Le coût de Wittenheim intègre fournitures, rémunération des animateurs, hausse de 10 % des temps de travail des ATSEM, les subventions aux associations, etc. Comparé au coût moyen par élève des travaux réalisés dans les écoles, le ratio est sensiblement identique.
« C’est un effort important mais c’est aussi un choix politique en faveur de la réussite scolaire et l’égalité des chances », défend Antoine Homé, conforté par
la bonne fréquentation des enfants de familles modestes : la différence est d’à peine 3 % entre les quartiers en ZUS et les autres. Ce sentiment de « faire vraiment œuvre utile » donne à l’élu, également rapporteur de la commission des finances de l’AMF, un argument de plus pour appuyer le combat de l’AMF afin que l’État pérennise son aide qui, pour Wittenheim, compte pour 45 % du financement. Au terme d’une année d’expérience, certains ont revu leur projet pour cause de facture élevée, comme à l’Isle d’Abeau (38) où le nouveau maire a décidé de supprimer les 4×45 mn de TAP pour revenir à un accueil périscolaire classique dès 16h30. D’autres ont renoncé avant même de se lancer, comme à la communauté de communes du Malesherbois (45).
« Nous proposons déjà du sport ou de la musique à l’école, les élus ont donc considéré qu’il valait mieux continuer cela », explique la coordinatrice enfance jeunesse.
C’est aussi le raisonnement suivi par Agnès Le Brun, maire de Morlaix (29) : « L’application stricte de la réforme nous menait à 330 000 euros, soit près de 330 euros par élève. Nous avons préféré ne pas désorganiser ce qui s’appuie sur des projets éducatifs locaux cohérents avec les projets d’école.
Nous l’avons en revanche amélioré avec le recrutement d’un coordonnateur, une dotation forfaitaire d’équipement par site, plus de vacations et un taux d’encadrement des garderies renforcé. »
La facture a été presque réduite de moitié. Selon l’élue, c’est une mesure de sauvegarde « si l’aide de l’État devait disparaître ». D’autres, au contraire, consolident leur expérience. À la communauté de communes de Camembert (61), 2013 avait valeur de test pour les trois groupes scolaires, qui s’est traduit cette année par le passage des garderies en ALSH, avec l’option d’un taux d’encadrement allégé. Mais ce n’est pas cela qui sera source d’économie,
« car nous appliquions déjà ce taux », précise Marie-Françoise Duvignac, la directrice des services. En revanche, l’EPCI pourra compter sur les aides de la CAF, et, grâce à cela, « renforcer la qualité des ateliers, la formation des animateurs ». « Ce qui nous a coûté le plus, c’est le temps d’accueil du mercredi matin où nous avons dû ajouter des temps de présence supplémentaires, car pour les ateliers nous avons misé sur le redéploiement de personnel que nous  avons formé. »

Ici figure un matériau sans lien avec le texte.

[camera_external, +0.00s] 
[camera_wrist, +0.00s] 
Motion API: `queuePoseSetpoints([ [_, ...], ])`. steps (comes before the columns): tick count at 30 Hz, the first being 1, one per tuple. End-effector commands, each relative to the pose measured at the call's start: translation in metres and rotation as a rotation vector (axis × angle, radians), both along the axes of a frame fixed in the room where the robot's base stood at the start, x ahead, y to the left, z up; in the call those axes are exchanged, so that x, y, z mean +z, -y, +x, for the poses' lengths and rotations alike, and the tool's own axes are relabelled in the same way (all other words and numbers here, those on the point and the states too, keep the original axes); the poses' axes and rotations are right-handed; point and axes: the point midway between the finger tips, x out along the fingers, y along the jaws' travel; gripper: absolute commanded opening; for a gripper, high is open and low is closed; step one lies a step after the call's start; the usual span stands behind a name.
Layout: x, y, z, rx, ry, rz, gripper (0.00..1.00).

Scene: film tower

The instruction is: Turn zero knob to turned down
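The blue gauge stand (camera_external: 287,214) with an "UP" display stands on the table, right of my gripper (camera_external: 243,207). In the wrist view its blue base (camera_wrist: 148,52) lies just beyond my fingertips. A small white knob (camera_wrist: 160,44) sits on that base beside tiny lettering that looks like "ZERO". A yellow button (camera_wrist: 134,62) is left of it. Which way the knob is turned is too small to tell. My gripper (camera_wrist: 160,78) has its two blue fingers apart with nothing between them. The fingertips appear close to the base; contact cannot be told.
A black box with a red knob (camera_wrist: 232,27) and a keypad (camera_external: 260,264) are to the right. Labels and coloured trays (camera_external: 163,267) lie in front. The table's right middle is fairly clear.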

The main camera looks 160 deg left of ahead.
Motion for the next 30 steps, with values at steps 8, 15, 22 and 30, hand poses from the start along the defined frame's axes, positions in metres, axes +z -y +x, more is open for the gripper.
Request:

Le coût affiché par élève est donc faible, 88 euros, « mais il ne comprend pas les heures déjà financées des agents dont les horaires ont été redéployés ».
À Arras (62), le surcout par élève ne dépasse pas 100 euros, voire descend à 50.
« Cela dépend de l’école, certaines ont des locaux qui facilitent l’organisation, pour d’autres c’est plus compliqué », explique le maire, Frédéric Leturque. Une fois déduites les aides de l’État, de la DDJS et de la CNAF, la commune sort de sa poche 600 000 euros. S’il est vrai que la ville a « failli renoncer à demander l’aide de la CAF, nous avons négocié pour que nos contraintes soient considérées comme nous prenions en compte les leurs », résume le maire. Il a aussi approché la DRAC (le ministère de la Culture a dégagé une ligne  de deux millions sur trois ans), cette fois en vain, mais « elle nous aide indirectement par son soutien à des structures qui prennent part à notre projet éducatif ».
Cet été, la bonne nouvelle est venue de la CNAF (voir encadré) qui étend ses aides (2). Une décision  saluée par l’AMF qui rappelle que c’est le résultat d’une concertation entre l’État, la CNAF et l’AMF. C’est donc aujourd’hui sur l’État que les maires veulent mettre la pression. Car certains ont déjà rendu payant l’accès aux TAP pour couvrir le delta restant à leur charge, mais ne pourront pas aller plus loin, quand d’autres s’y refusent. Si tous disent pister les économies possibles, elles ne suffiront pas… Sans compter que certains, comme la CC de Camembert, ne voudront pas faire l’économie de l’ouverture de l’accueil de loisirs le mercredi matin pour les enfants de l’école privée qui, elle, n’appliquera pas les nouveaux rythmes scolaires.